The book also provides an extensive appendix that covers the following:
• The MATLAB functions and data of the software library.
• A short description of libraries and software packages available on the Web that are related to audio analysis and pattern recognition. This is not limited to MATLAB approaches, as Python and C/C++ packages are also included.
• Provides a list of datasets that are available on the Web, that can be used as training and evaluation data for several audio analysis tasks.
1.3 A Note on Exercises
At the end of each chapter, we provide a set of exercises. The purpose of the assignments is to cover the content of the respective chapter, while triggering the interest of the reader to extend his/her knowledge on audio analysis tasks.
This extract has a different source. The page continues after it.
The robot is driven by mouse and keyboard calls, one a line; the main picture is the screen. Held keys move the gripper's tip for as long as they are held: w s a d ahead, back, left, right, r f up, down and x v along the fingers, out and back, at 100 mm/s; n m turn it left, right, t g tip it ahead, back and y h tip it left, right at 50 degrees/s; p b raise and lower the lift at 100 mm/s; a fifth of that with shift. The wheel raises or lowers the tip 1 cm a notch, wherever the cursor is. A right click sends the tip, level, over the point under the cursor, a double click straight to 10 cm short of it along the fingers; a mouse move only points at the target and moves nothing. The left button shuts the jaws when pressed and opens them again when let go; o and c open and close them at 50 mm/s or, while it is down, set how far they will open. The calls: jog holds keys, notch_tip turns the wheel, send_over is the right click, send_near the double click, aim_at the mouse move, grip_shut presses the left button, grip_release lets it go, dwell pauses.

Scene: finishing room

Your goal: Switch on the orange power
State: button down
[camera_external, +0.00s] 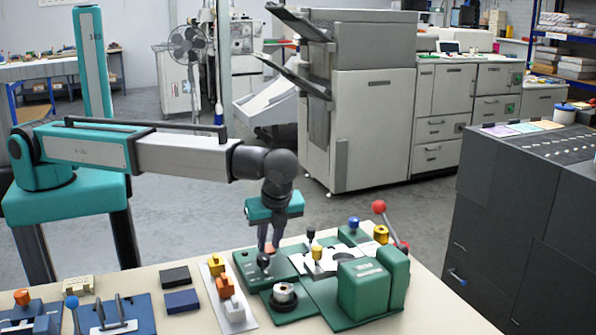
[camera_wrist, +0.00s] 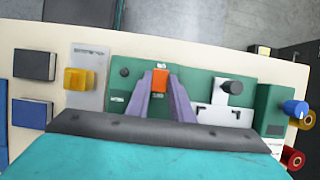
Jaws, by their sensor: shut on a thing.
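The orange power switch (camera_wrist: 160,80) shows in the wrist view as a small orange rocker near the far edge of the green machine base (camera_wrist: 205,84). My gripper (camera_wrist: 161,88) has its two purple fingers on either side of the switch, shut on it. In the external view my gripper (camera_external: 269,244) points down over the back left part of the green base (camera_external: 247,264), and the fingers largely hide the switch there. I cannot tell its on or off position.
A black knob (camera_external: 263,260) stands close to my fingers. A red-balled lever (camera_external: 379,207) and green housings (camera_external: 363,288) stand to the right. A pale plate (camera_external: 239,314) with yellow and orange parts lies left. Dark blocks (camera_external: 176,277) lie farther left.

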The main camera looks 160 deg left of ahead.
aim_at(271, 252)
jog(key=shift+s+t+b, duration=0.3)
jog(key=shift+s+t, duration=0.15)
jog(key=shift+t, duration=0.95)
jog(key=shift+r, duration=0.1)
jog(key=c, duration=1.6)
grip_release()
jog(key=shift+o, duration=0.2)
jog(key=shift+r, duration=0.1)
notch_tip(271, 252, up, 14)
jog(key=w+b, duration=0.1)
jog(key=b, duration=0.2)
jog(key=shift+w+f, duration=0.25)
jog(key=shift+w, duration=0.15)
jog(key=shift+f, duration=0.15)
The exercises have been graded based on their difficulty with a five-level grading system, as presented in Table 1.1.
Difficulty Levels of the Exercises
| Level | Description |
| D1 | Simple questions that require either trivial MATLAB coding or a short answer. |
| D2 | Exercises that test the reader’s understanding of the MATLAB code of the respective chapter. |
| D3 | More complex assignments that require either a combination of knowledge presented in the chapter or more advanced critical thinking. May require writing MATLAB code. |
| D4 | Larger assignments that require more MATLAB coding. Can be used as weekly or monthly projects in the context of an audio analysis course. |
| D5 | The most challenging level includes exercises that require extensive MATLAB coding, external bibliographic references, or external MATLAB libraries. Exercises of this level can be used as final projects. |
We encourage readers who are new to the field to read all chapters from the beginning of the book and complete all the exercises. More advanced readers can skip certain parts of the book based on their experience. The book is suitable for undergraduate courses on audio, especially when a diverse audience is involved. The MATLAB code can be also used to set up laboratory exercises and projects.